**THE PROBLEM**
From the line with "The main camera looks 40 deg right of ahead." to the final line of the records, reproduce every line exactly and only those lines.

--- Start EXCERPTED DATA ---

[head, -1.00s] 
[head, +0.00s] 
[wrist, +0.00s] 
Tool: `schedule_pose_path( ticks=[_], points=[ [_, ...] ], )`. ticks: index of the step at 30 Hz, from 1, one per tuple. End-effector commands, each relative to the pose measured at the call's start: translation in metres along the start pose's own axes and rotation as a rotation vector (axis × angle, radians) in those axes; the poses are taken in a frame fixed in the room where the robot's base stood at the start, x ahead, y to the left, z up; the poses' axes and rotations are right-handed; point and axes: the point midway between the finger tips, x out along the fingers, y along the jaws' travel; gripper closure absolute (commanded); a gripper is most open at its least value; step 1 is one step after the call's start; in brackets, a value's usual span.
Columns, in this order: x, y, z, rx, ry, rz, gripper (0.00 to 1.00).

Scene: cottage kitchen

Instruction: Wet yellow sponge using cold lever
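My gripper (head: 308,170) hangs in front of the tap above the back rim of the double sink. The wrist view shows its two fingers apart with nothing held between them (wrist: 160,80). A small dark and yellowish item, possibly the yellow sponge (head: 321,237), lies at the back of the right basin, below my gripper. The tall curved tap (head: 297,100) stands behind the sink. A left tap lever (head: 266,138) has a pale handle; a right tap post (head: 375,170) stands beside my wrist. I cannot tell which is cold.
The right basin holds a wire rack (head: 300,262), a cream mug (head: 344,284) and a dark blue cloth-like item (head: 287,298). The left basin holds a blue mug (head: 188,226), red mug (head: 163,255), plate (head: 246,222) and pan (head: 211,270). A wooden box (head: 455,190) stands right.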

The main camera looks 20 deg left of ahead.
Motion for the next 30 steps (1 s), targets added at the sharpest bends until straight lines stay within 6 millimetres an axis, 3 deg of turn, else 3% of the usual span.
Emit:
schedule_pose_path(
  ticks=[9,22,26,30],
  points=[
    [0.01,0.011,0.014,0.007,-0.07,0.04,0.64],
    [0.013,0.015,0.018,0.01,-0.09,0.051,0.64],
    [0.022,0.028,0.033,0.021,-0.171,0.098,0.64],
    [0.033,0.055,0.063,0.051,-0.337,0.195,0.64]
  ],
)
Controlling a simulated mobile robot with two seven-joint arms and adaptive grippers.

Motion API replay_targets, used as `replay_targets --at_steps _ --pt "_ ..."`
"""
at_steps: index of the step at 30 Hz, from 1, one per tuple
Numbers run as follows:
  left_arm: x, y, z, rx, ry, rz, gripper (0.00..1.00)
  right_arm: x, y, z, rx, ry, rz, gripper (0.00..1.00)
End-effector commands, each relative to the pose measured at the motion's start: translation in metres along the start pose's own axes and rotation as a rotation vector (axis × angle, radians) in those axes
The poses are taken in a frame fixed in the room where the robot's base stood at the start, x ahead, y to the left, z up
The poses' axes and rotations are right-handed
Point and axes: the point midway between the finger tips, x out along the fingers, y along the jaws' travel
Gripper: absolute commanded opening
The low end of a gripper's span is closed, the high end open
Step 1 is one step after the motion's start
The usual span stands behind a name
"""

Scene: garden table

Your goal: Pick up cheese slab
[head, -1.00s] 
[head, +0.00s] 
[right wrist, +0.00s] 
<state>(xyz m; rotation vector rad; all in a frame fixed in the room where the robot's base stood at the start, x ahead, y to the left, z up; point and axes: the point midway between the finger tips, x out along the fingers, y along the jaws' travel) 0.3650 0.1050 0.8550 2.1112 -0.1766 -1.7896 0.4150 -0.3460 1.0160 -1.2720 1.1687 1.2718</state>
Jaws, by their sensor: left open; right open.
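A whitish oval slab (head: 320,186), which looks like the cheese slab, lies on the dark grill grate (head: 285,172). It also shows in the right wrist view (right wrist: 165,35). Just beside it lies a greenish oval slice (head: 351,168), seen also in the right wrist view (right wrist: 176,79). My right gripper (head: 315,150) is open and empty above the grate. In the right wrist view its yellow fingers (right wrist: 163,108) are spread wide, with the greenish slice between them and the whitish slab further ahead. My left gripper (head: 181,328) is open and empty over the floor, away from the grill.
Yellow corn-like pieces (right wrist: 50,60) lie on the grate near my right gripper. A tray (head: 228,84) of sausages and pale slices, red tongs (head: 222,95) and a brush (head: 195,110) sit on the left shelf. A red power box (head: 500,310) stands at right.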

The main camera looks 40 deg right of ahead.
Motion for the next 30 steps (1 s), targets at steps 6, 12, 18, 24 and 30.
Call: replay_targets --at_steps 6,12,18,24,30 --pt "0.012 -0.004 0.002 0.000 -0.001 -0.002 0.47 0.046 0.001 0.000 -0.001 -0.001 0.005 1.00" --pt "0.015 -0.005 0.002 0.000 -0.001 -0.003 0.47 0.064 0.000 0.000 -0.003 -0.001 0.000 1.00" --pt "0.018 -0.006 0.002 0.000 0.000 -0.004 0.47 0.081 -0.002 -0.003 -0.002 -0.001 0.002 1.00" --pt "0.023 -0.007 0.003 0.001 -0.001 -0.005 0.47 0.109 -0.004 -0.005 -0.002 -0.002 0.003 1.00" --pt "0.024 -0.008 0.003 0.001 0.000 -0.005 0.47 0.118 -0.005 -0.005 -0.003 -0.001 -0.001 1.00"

--- End EXCERPTED DATA ---

**THE REPLY**
The main camera looks 40 deg right of ahead.
Motion for the next 30 steps (1 s), targets at steps 6, 12, 18, 24 and 30.
Call: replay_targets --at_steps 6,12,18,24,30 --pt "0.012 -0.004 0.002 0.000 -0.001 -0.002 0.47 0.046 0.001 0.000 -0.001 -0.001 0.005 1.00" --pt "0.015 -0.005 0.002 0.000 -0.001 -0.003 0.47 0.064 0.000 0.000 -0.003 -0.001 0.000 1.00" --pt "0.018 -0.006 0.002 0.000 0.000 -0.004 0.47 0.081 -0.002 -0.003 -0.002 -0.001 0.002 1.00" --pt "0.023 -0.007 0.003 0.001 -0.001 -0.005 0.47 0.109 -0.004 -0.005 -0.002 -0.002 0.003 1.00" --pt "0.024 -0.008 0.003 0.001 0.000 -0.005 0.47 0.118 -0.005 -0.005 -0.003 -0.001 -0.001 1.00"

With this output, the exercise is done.